> Your instructions: Give back the full listing verbatim, apart from its images.

> Dataset records:
+ + +
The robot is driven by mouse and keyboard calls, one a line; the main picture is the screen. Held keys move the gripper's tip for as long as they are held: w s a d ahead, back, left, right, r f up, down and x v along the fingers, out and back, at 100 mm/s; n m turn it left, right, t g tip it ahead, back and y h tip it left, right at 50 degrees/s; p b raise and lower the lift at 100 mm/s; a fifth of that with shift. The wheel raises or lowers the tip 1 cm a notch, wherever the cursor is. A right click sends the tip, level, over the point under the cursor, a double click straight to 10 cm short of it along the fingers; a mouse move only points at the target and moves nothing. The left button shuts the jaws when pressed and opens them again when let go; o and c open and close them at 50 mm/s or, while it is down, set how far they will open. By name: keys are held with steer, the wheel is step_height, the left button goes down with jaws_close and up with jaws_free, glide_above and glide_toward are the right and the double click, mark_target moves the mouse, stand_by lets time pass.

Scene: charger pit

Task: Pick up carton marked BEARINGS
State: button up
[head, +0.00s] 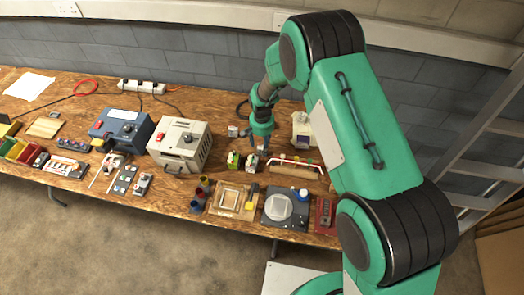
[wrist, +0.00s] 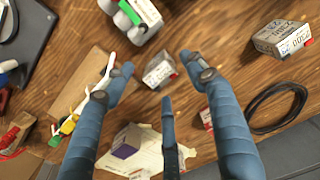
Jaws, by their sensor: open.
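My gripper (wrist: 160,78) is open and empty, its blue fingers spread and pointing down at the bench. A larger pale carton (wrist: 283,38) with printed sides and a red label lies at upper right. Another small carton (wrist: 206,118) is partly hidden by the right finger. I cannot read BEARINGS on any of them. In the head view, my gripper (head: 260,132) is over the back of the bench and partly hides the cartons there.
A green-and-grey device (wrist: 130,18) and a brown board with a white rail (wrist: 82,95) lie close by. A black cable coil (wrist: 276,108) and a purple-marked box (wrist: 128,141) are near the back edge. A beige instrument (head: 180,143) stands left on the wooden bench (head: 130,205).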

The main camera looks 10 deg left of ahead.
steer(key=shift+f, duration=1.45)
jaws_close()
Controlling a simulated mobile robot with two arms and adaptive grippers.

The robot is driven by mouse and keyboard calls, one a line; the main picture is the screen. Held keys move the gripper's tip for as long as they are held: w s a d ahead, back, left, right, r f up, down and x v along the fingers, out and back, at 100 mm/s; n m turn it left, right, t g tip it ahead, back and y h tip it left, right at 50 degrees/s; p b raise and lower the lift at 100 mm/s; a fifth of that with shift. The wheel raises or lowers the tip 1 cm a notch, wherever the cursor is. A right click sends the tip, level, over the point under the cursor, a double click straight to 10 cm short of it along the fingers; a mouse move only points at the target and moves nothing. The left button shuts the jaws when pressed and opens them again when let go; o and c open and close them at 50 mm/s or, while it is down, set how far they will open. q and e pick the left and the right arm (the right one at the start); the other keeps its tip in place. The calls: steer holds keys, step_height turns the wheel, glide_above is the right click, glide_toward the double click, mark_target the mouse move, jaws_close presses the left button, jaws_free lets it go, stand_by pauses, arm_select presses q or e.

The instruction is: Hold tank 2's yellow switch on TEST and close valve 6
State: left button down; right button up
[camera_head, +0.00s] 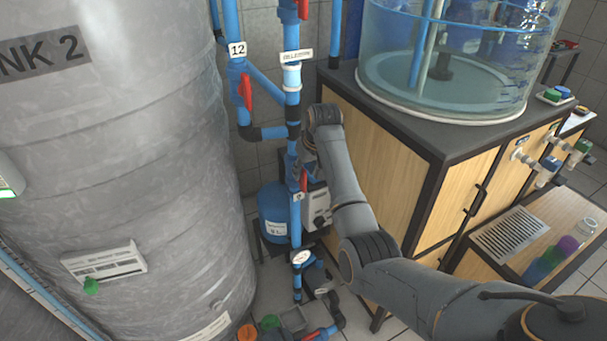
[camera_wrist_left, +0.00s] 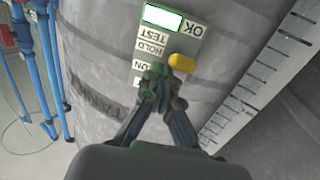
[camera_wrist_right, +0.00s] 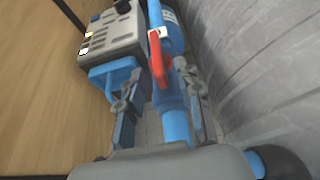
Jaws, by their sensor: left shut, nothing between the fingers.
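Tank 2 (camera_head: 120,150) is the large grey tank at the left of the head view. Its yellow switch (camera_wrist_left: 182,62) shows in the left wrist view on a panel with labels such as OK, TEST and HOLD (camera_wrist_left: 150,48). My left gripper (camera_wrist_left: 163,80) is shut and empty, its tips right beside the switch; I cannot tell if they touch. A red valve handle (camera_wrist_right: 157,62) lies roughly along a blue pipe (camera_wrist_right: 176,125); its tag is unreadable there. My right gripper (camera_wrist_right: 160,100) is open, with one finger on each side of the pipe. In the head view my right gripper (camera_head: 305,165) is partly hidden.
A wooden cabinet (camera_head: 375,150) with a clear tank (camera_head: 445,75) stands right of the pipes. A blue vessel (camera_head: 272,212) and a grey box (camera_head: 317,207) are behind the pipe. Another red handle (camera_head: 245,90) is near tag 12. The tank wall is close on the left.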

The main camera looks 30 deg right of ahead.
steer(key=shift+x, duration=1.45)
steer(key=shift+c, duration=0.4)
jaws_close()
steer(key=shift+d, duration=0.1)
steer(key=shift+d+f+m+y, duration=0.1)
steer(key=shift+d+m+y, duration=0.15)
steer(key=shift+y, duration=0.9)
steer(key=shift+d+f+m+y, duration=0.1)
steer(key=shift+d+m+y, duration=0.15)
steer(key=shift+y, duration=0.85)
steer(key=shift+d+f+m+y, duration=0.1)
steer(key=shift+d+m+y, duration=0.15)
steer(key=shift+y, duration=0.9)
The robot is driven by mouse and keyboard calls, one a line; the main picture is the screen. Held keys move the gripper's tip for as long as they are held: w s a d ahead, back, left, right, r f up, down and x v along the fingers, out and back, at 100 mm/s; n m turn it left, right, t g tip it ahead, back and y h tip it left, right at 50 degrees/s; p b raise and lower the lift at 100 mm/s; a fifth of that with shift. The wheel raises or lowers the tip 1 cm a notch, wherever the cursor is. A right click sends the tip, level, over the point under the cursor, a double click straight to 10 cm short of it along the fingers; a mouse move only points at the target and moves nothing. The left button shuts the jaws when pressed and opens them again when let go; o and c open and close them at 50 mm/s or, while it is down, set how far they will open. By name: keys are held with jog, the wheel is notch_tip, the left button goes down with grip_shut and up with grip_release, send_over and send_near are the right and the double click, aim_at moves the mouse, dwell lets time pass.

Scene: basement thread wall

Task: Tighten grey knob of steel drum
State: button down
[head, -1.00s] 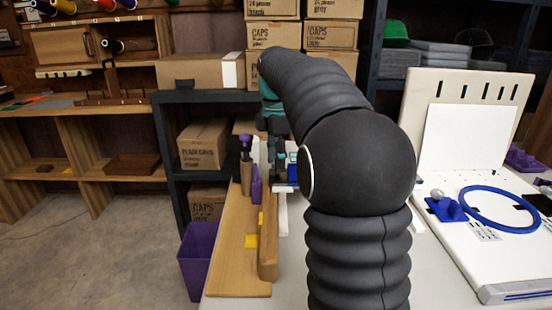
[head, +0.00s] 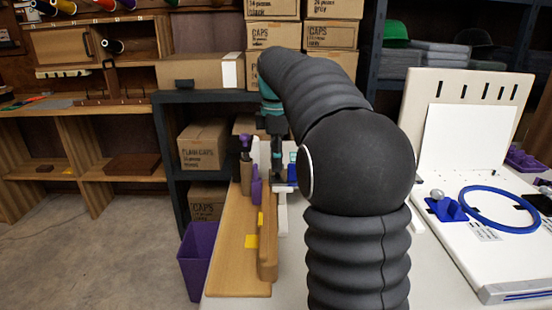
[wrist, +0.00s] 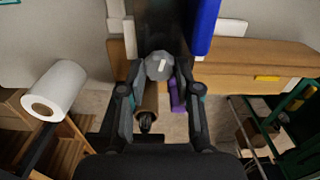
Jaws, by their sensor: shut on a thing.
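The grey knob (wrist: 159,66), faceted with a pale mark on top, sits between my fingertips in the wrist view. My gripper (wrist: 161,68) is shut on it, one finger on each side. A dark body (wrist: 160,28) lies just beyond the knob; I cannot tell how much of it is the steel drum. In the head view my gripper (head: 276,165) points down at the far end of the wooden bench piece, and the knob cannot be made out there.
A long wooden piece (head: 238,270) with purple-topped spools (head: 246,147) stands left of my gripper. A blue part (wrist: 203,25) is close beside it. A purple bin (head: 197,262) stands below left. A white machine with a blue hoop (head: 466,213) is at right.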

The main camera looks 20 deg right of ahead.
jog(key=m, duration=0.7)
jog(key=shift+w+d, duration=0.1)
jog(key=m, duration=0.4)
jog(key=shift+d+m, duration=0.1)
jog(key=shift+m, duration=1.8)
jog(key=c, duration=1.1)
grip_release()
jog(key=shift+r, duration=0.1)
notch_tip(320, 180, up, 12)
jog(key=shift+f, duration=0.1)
+ + +
> Exercise response:
The robot is driven by mouse and keyboard calls, one a line; the main picture is the screen. Held keys move the gripper's tip for as long as they are held: w s a d ahead, back, left, right, r f up, down and x v along the fingers, out and back, at 100 mm/s; n m turn it left, right, t g tip it ahead, back and y h tip it left, right at 50 degrees/s; p b raise and lower the lift at 100 mm/s; a fifth of that with shift. The wheel raises or lowers the tip 1 cm a notch, wherever the cursor is. A right click sends the tip, level, over the point under the cursor, a double click straight to 10 cm short of it along the fingers; a mouse move only points at the target and moves nothing. The left button shuts the jaws when pressed and opens them again when let go; o and c open and close them at 50 mm/s or, while it is down, set how far they will open. By name: keys are held with steer, the wheel is step_height, the left button goes down with jaws_close and up with jaws_free, glide_above and glide_toward are the right and the double click, mark_target moves the mouse, stand_by lets time pass.

Scene: charger pit

Task: Pick up carton marked BEARINGS
State: button up
[head, +0.00s] 
[wrist, +0.00s] 
Jaws, by their sensor: open.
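My gripper (wrist: 160,78) is open and empty, its blue fingers spread and pointing down at the bench. A larger pale carton (wrist: 283,38) with printed sides and a red label lies at upper right. Another small carton (wrist: 206,118) is partly hidden by the right finger. I cannot read BEARINGS on any of them. In the head view, my gripper (head: 260,132) is over the back of the bench and partly hides the cartons there.
A green-and-grey device (wrist: 130,18) and a brown board with a white rail (wrist: 82,95) lie close by. A black cable coil (wrist: 276,108) and a purple-marked box (wrist: 128,141) are near the back edge. A beige instrument (head: 180,143) stands left on the wooden bench (head: 130,205).

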The main camera looks 10 deg left of ahead.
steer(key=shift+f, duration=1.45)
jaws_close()
Controlling a simulated mobile robot with two arms and adaptive grippers.

The robot is driven by mouse and keyboard calls, one a line; the main picture is the screen. Held keys move the gripper's tip for as long as they are held: w s a d ahead, back, left, right, r f up, down and x v along the fingers, out and back, at 100 mm/s; n m turn it left, right, t g tip it ahead, back and y h tip it left, right at 50 degrees/s; p b raise and lower the lift at 100 mm/s; a fifth of that with shift. The wheel raises or lowers the tip 1 cm a notch, wherever the cursor is. A right click sends the tip, level, over the point under the cursor, a double click straight to 10 cm short of it along the fingers; a mouse move only points at the target and moves nothing. The left button shuts the jaws when pressed and opens them again when let go; o and c open and close them at 50 mm/s or, while it is down, set how far they will open. q and e pick the left and the right arm (the right one at the start); the other keeps its tip in place. The calls: steer holds keys, step_height turns the wheel, glide_above is the right click, glide_toward the double click, mark_target the mouse move, jaws_close presses the left button, jaws_free lets it go, stand_by pauses, arm_select presses q or e.

The instruction is: Hold tank 2's yellow switch on TEST and close valve 6
State: left button down; right button up
[camera_head, +0.00s] 
[camera_wrist_left, +0.00s] 
[camera_wrist_right, +0.00s] 
Jaws, by their sensor: left shut, nothing between the fingers.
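Tank 2 (camera_head: 120,150) is the large grey tank at the left of the head view. Its yellow switch (camera_wrist_left: 182,62) shows in the left wrist view on a panel with labels such as OK, TEST and HOLD (camera_wrist_left: 150,48). My left gripper (camera_wrist_left: 163,80) is shut and empty, its tips right beside the switch; I cannot tell if they touch. A red valve handle (camera_wrist_right: 157,62) lies roughly along a blue pipe (camera_wrist_right: 176,125); its tag is unreadable there. My right gripper (camera_wrist_right: 160,100) is open, with one finger on each side of the pipe. In the head view my right gripper (camera_head: 305,165) is partly hidden.
A wooden cabinet (camera_head: 375,150) with a clear tank (camera_head: 445,75) stands right of the pipes. A blue vessel (camera_head: 272,212) and a grey box (camera_head: 317,207) are behind the pipe. Another red handle (camera_head: 245,90) is near tag 12. The tank wall is close on the left.

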The main camera looks 30 deg right of ahead.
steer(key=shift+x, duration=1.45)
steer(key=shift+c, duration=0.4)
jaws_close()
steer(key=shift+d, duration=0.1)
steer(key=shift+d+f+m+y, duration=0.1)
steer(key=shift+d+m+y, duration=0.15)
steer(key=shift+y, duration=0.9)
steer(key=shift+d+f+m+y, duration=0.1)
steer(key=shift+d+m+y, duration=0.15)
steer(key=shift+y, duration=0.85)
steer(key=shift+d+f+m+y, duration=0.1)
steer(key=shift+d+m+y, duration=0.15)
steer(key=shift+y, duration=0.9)
The robot is driven by mouse and keyboard calls, one a line; the main picture is the screen. Held keys move the gripper's tip for as long as they are held: w s a d ahead, back, left, right, r f up, down and x v along the fingers, out and back, at 100 mm/s; n m turn it left, right, t g tip it ahead, back and y h tip it left, right at 50 degrees/s; p b raise and lower the lift at 100 mm/s; a fifth of that with shift. The wheel raises or lowers the tip 1 cm a notch, wherever the cursor is. A right click sends the tip, level, over the point under the cursor, a double click straight to 10 cm short of it along the fingers; a mouse move only points at the target and moves nothing. The left button shuts the jaws when pressed and opens them again when let go; o and c open and close them at 50 mm/s or, while it is down, set how far they will open. By name: keys are held with jog, the wheel is notch_tip, the left button goes down with grip_shut and up with grip_release, send_over and send_near are the right and the double click, aim_at moves the mouse, dwell lets time pass.

Scene: basement thread wall

Task: Tighten grey knob of steel drum
State: button down
[head, -1.00s] 
[head, +0.00s] 
[wrist, +0.00s] 
Jaws, by their sensor: shut on a thing.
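The grey knob (wrist: 159,66), faceted with a pale mark on top, sits between my fingertips in the wrist view. My gripper (wrist: 161,68) is shut on it, one finger on each side. A dark body (wrist: 160,28) lies just beyond the knob; I cannot tell how much of it is the steel drum. In the head view my gripper (head: 276,165) points down at the far end of the wooden bench piece, and the knob cannot be made out there.
A long wooden piece (head: 238,270) with purple-topped spools (head: 246,147) stands left of my gripper. A blue part (wrist: 203,25) is close beside it. A purple bin (head: 197,262) stands below left. A white machine with a blue hoop (head: 466,213) is at right.

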The main camera looks 20 deg right of ahead.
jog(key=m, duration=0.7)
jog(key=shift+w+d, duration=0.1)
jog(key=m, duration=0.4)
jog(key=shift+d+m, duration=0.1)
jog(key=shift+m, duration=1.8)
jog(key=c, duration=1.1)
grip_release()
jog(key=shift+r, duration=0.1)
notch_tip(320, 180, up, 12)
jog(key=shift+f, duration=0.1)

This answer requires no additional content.